Stored entries:
# # #
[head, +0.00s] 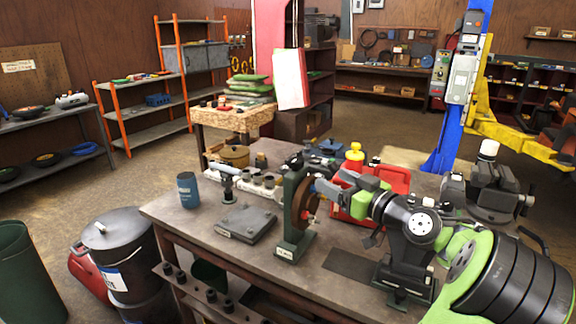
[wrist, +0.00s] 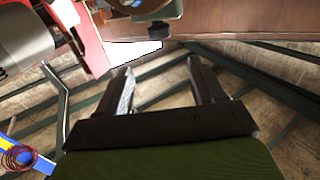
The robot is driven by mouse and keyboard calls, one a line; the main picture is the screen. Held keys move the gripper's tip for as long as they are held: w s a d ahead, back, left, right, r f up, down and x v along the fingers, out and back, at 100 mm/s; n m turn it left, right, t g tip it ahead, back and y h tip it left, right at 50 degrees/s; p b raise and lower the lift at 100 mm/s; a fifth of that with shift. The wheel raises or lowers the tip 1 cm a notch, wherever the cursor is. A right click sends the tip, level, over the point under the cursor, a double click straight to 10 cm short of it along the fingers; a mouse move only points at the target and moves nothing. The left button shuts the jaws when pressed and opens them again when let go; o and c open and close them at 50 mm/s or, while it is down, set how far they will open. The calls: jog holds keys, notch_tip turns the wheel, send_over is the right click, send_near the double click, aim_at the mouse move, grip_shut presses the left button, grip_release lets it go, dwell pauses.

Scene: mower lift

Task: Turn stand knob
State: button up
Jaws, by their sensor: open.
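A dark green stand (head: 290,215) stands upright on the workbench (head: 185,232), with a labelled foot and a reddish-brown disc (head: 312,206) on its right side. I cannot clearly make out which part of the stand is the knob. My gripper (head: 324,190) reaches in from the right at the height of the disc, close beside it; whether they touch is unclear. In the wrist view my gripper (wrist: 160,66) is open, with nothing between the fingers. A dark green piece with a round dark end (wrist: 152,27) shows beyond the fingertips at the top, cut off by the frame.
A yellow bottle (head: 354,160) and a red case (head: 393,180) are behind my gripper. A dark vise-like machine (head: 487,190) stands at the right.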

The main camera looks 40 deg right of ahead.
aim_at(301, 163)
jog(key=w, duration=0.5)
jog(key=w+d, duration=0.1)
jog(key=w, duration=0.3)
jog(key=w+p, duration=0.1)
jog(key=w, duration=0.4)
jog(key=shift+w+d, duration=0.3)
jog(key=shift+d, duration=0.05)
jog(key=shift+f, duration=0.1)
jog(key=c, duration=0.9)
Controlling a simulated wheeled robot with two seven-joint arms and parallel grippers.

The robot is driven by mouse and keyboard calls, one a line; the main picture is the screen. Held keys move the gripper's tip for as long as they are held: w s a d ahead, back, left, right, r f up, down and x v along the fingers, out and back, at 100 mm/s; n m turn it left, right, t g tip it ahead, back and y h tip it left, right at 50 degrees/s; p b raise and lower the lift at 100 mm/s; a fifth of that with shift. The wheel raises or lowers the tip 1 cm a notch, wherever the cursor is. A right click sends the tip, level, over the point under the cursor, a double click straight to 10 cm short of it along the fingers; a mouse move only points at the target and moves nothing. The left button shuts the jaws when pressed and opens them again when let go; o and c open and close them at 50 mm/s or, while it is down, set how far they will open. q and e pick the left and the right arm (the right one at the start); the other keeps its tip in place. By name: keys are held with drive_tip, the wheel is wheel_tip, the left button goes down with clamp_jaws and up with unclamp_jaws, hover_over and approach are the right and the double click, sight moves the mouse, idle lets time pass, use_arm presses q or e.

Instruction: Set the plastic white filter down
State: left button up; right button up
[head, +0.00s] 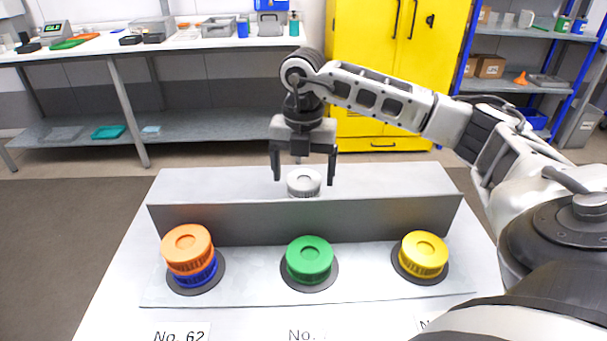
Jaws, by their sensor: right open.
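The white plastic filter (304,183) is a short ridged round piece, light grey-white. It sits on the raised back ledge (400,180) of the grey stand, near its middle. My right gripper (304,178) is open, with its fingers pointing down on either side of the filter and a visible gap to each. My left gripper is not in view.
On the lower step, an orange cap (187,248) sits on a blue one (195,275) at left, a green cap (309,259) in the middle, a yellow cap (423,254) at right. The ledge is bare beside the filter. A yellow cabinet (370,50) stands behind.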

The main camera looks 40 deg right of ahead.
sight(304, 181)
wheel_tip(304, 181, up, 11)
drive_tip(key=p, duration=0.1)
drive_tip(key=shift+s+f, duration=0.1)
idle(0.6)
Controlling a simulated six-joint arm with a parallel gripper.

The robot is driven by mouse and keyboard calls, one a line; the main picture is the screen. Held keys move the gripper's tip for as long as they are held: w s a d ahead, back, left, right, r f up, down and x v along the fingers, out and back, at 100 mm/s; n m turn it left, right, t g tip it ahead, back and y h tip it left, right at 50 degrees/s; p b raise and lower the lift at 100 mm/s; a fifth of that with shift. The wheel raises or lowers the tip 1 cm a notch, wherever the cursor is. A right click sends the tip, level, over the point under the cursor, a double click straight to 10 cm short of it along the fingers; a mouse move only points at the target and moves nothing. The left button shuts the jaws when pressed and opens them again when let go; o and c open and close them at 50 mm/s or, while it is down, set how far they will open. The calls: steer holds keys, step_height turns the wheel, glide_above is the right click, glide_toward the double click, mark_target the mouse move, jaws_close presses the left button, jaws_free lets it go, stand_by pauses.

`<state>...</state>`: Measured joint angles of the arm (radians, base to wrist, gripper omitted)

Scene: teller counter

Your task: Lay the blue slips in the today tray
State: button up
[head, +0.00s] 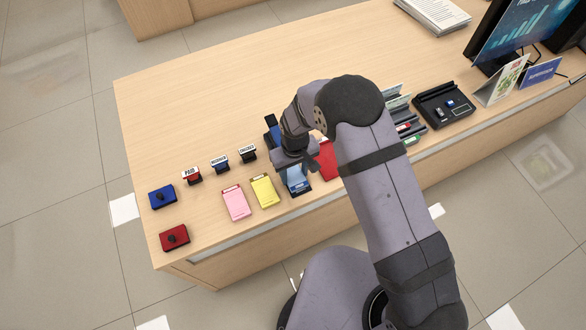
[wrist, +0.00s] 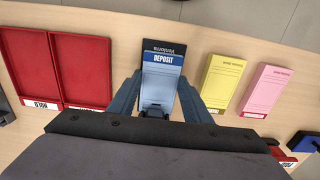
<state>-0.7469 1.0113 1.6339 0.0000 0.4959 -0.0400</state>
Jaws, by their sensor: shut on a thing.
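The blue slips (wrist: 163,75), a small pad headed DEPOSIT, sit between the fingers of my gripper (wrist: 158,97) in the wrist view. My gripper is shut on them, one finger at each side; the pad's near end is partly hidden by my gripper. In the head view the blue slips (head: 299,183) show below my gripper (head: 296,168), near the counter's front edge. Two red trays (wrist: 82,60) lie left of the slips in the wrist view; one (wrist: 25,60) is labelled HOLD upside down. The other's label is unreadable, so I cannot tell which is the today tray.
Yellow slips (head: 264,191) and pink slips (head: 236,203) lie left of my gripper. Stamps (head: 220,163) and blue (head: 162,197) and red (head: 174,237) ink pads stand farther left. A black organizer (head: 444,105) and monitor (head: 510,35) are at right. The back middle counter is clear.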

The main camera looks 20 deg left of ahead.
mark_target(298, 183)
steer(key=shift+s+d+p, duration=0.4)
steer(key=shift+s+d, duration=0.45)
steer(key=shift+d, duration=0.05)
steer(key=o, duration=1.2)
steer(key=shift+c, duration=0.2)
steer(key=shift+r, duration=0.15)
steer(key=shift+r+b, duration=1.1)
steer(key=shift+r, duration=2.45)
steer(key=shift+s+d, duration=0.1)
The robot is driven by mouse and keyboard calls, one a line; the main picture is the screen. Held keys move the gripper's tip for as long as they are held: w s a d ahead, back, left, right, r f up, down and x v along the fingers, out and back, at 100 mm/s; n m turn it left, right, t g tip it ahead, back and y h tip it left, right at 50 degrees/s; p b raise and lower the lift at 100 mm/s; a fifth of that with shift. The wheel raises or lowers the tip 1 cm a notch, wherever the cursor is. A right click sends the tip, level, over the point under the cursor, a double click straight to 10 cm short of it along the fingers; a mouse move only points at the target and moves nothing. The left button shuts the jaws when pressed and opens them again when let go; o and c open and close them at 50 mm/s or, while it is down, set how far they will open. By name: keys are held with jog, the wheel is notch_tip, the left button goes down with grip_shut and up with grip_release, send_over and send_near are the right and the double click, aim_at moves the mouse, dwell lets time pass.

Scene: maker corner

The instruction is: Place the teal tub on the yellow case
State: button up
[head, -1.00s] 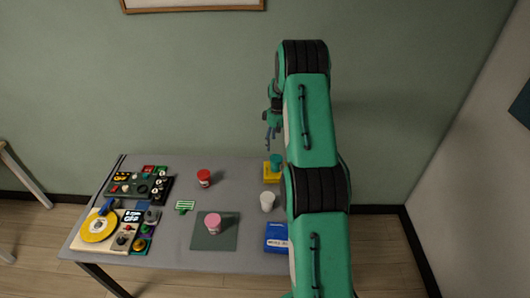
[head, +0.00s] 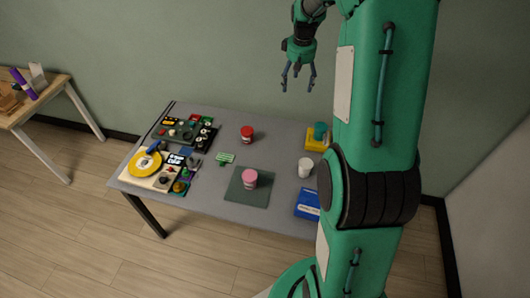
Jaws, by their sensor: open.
# # #
Scan the material and collect every line that contains "joint".

Controlling a simulated wheeled robot with two seven-joint arms and parallel grippers.
Controlling a simulated six-joint arm with a parallel gripper.
`<state>...</state>`: Measured joint angles of the arm (radians, base to wrist, gripper omitted)

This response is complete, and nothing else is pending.